I am not quite sure that your commentary directed at [some] professors is totally fair. I say this in part because the industry itself has been telling us how to prepare these students so that they can eventually hire them… in Market 200. That said, you are spot on in saying that these graduates today will be able to work easily inside of a new media-changing newsroom and keep up and possible suggest improvements from Day 1.
April 24th, 2009 at 4:09 pm
Thank you, Steve, for giving me a boost of confidence. Someone finally didn’t overlook my ability! Now, if only you were a GM…
April 30th, 2009 at 12:29 pm
Wow! I’m impressed to see some good news for once. I like what I read too.
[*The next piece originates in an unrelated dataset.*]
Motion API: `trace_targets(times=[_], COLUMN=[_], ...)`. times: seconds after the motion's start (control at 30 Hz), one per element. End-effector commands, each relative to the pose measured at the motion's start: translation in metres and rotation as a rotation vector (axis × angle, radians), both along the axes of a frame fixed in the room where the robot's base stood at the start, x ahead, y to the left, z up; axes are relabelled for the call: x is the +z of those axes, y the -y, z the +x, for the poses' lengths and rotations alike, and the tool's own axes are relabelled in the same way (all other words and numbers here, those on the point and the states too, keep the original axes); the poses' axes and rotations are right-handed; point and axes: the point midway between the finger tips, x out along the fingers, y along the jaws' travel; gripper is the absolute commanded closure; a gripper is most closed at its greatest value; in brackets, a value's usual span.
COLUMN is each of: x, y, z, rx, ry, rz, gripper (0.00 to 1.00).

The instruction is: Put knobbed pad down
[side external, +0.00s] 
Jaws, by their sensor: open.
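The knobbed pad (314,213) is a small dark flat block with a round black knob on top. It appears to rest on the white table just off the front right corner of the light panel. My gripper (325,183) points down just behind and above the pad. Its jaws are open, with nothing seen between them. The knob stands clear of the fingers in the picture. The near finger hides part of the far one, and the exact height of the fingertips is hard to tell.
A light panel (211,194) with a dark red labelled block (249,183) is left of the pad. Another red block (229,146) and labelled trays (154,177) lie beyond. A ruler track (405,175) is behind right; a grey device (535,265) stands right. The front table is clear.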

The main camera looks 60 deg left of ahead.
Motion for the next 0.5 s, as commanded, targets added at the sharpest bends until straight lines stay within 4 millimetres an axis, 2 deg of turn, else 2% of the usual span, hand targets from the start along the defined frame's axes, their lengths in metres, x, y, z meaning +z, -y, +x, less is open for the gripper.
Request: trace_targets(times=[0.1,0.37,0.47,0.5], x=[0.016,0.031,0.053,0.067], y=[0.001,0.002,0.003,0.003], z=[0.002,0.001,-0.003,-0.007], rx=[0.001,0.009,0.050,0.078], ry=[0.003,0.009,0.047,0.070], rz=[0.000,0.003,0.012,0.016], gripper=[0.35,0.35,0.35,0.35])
I don’t think a lot of Mizzou professors are all “doom and gloom,” although they have told us what its like—so did people at RTNDA. But, your prospective on things is a little more positive and it’s great to hear that people are actually talking about wanting to hire the new graduates.
Great blog btw.
April 30th, 2009 at 6:52 pm
First, we agree on a ton of things. Cash strapped news directors facing the need to push their newsroom into the 21st century should obviously turn to those trained and ready for a multi-task, multi-platform world. I applaud and heartily endorse all efforts to cajole them into this move. My guys are ready for the challenge. When those jobs start coming, my advice to graduating students is simple: go get ‘em.
The only thing i take issue with is your advice to wait and be picky and find a job that meets your needs. That is perfect advice for 1983 or the independently wealthy. The rest of them have bills and those college loans kick in quickly. We lost 1200 jobs in the business last year. 1200. A reporting job is a reporting job and there aren’t that many of them. You can showcase those high-tech skills in most jobs. But you need a place to start. I believe that 2 years in market 153 is way better than 2 years at Best Buy.
I’m lucky enough to work with some of the brightest young minds entering the business. But, right now, I’m advising them to look hard at every job offer, because they need a job and we need them in the business, not the consumer electronics section or… law school.